I'd really like to see something like this happen, because the competing approach of shoehorning everything into a single runtime is technically unsatisfying, will slow language and runtime innovation, and will be politically infeasible for the free software world. I first wrote about this idea in 2001 and I'm surprised that I haven't seen it reinvented either in research or the general software world.



Comments

andrew cooke
every language has to stop and wait for all the others to finish marking, since none can predict who has an incoming link to their objects. i guess this is similar to multi-threaded (multi-core) gc (but have no idea what the solution is).
Jonas Sicking
What about runtimes that uses reference counting in combination with cycle collection. Python apparently does this, and I think Perl uses some type of reference counting strategy too.
Robert O'Callahan
andrew: yep. Global incremental multi-threaded collection is possible but it's high overhead and would require all participating runtimes to implement at least write barriers, which is vastly more invasive than what I've suggested here. However, with this scheme a runtime can collect objects before the global GC happens, if they know the objects were not exposed to other runtimes.

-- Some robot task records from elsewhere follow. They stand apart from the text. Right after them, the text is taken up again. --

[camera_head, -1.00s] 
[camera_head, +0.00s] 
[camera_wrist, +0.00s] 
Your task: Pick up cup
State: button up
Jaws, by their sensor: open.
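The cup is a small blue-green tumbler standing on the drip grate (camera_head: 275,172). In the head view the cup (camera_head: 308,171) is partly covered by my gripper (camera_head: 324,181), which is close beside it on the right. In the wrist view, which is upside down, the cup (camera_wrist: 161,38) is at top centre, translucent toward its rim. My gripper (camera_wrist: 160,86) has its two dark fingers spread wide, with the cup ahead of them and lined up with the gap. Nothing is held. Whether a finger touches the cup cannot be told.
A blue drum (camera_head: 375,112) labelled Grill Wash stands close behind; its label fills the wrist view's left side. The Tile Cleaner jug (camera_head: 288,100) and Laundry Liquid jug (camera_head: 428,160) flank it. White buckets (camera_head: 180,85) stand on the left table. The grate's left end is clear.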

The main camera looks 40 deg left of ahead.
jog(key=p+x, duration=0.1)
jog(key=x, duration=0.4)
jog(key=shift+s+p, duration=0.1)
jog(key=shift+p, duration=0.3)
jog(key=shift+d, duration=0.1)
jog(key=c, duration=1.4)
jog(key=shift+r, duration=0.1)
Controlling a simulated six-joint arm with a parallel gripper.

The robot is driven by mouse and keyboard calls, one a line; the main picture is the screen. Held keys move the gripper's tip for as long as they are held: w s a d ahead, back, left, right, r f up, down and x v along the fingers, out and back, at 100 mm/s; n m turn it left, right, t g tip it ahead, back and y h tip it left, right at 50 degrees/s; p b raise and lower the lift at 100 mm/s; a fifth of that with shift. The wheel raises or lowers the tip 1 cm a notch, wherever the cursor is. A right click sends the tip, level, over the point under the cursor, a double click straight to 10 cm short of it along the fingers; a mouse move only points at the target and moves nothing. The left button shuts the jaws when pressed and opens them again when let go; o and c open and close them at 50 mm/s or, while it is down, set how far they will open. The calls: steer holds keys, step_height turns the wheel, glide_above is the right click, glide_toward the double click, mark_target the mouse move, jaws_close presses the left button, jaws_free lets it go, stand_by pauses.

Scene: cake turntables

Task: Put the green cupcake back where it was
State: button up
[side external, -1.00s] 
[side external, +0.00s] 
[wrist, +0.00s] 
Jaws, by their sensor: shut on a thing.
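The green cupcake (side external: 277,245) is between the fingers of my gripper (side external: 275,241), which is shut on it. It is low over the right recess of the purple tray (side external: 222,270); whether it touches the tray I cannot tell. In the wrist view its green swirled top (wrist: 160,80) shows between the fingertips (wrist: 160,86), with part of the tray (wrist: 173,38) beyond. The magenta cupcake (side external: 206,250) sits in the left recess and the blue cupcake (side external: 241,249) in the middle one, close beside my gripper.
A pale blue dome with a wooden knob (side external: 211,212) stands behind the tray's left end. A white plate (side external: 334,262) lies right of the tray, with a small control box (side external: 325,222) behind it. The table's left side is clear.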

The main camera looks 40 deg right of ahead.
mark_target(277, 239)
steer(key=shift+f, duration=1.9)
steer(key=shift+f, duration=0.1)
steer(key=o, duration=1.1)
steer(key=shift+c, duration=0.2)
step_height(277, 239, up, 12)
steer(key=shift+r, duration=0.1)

Jonas: that could work like this:
-- keep a hash-set of objects that are being referenced by foreign runtimes
-- when passing a reference to a foreign runtime, add it to the external-references set. If it wasn't already in the set, addref the object.
-- during global GC, build a new set of externally referenced objects by observing foreign mark requests.
-- during the global sweep phase, unref every object that is in the old external-references set but not the new one.
-- replace the old external-references set with the new one.